Schmerzliche Lehrstunden der kollektiven Bündnisverteidigung

Vier Jahre ist es her, seitdem Russland mit der Annektierung der Krim nicht nur internationales Recht verletzte, sondern die europäische Friedensordnung zur Durchsetzung nationaler Interessen mit militärischen Mitteln dauerhaft in Frage stellte. Die bis heute anhaltende Intensivierung der russischen Militärmanöver, die aggressive und teils nukleare Drohrhetorik sowie kontinuierliche Kampagnen gegen den Westen im Informations- und Cyberraum haben an diesem Zustand wenig geändert. All dies verstetigt den Wandel, der sich im Bewusstsein und im Handeln der NATO-Bündnispartner eingestellt hat: Das Ziel ist, Russland abzuschrecken, und die Allianz ist wieder in der Welt der Bündnisverteidigung mit Manövern, Truppenbewegungen und gegenseitiger Rückversicherung in Europa angekommen. Damit hat sich der Anspruch an das Militär deutlich erhöht. Die Fähigkeiten zur kollektiven Verteidigung im Bündnis müssen gestärkt werden, ohne den Blick für die laufenden Einsätze in den Krisengebieten wie Afghanistan und Irak zu verlieren.

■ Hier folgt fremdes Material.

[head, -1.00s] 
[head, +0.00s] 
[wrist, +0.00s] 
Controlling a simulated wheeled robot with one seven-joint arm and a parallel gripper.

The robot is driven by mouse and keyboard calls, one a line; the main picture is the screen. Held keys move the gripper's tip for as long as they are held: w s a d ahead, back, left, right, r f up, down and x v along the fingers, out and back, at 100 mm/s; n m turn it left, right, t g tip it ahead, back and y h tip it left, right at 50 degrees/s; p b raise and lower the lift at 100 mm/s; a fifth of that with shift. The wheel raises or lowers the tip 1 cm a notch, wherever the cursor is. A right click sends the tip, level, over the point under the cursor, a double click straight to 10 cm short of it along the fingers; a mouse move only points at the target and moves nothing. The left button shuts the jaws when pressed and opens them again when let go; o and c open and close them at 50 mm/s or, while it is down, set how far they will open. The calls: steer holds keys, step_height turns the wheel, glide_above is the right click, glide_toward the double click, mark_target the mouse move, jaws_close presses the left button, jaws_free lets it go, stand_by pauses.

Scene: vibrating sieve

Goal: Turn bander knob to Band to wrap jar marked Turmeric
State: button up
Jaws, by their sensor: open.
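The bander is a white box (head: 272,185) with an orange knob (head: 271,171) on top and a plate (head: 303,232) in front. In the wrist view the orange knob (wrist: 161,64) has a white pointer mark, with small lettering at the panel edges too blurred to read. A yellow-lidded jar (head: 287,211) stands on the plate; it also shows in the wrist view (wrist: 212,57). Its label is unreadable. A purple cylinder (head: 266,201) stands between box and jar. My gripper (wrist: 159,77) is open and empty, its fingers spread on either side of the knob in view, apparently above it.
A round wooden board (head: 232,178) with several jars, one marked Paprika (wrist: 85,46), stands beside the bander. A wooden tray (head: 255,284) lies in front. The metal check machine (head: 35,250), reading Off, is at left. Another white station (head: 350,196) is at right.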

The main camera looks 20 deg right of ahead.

Trotz aller sichtbaren Erfolge der Maßnahmen, die militärische Einsatzbereitschaft der NATO zu signalisieren, waren die Jahre nach 2014 auch eine Lehrstunde in Defiziten. Es zeigte sich, dass zahlreiche seit dem Ende des Kalten Krieges nicht mehr vorgehaltene Fähigkeiten und eingespielte Verfahren verlorengegangen sind. Besonders gravierend offenbart sich dieser Mangel, wenn es darum geht, schnell und unkompliziert große Truppenkörper durch Europa zu bewegen. Der Katalog offener Fragen ist lang und geht von der Tragfähigkeit von Brücken für schwere Panzer, die Nutzung von Schienenstrecken, Standards in der Beladungssicherheit von LKWs bis hin zur Bürokratie bei grenzüberschreitenden Bewegungen militärischer Truppen und Güter. Was bis Anfang der Neunzigerjahre mit den regelmäßigen „REFORGER“-Übungen (Return of Forces to Germany) gängige Praxis war, führt heute zu bürokratischen Hürdenläufen. Führende Politiker und Militärs beklagen daher nicht nur die materielle Verfügbarkeit von Panzern, Flugzeugen und Schiffen, sondern auch große Schwierigkeiten dabei, größere Einheiten über weite Strecken am richtigen Ort zum Einsatz zu bringen.

Die NATO plant daher konsequenterweise, die Einrichtungen ihrer Kommandostruktur und ihrer Streitkräftestruktur besser auf die Anforderungen der kollektiven Bündnisverteidigung auszurichten. Auf Ebene der Streitkräftestruktur sollen zu den vorhandenen Joint Force Commands in Brunssum und Neapel, die etwa den Afghanistan- oder den Kosovo-Einsatz auf Ebene der NATO führen, zwei neue Kommandos treten: Eines mit vorrangig maritimer Ausrichtung zur Operationsführung auf dem Atlantik, mit Sitz in den USA, und ein zweites zur Koordinierung der Maßnahmen in Zentral- und Westeuropa, für das die Bundesregierung einen Standort in Deutschland vorgeschlagen hat. Dieses zweite Kommando soll nach dem bisher bekannten Stand als Joint Support and Enabling Command von Ulm aus vor allem den Schutz und die Operationsfreiheit von Truppenverbänden sowie die Funktion verschiedener Unterstützungsprozesse gewährleisten.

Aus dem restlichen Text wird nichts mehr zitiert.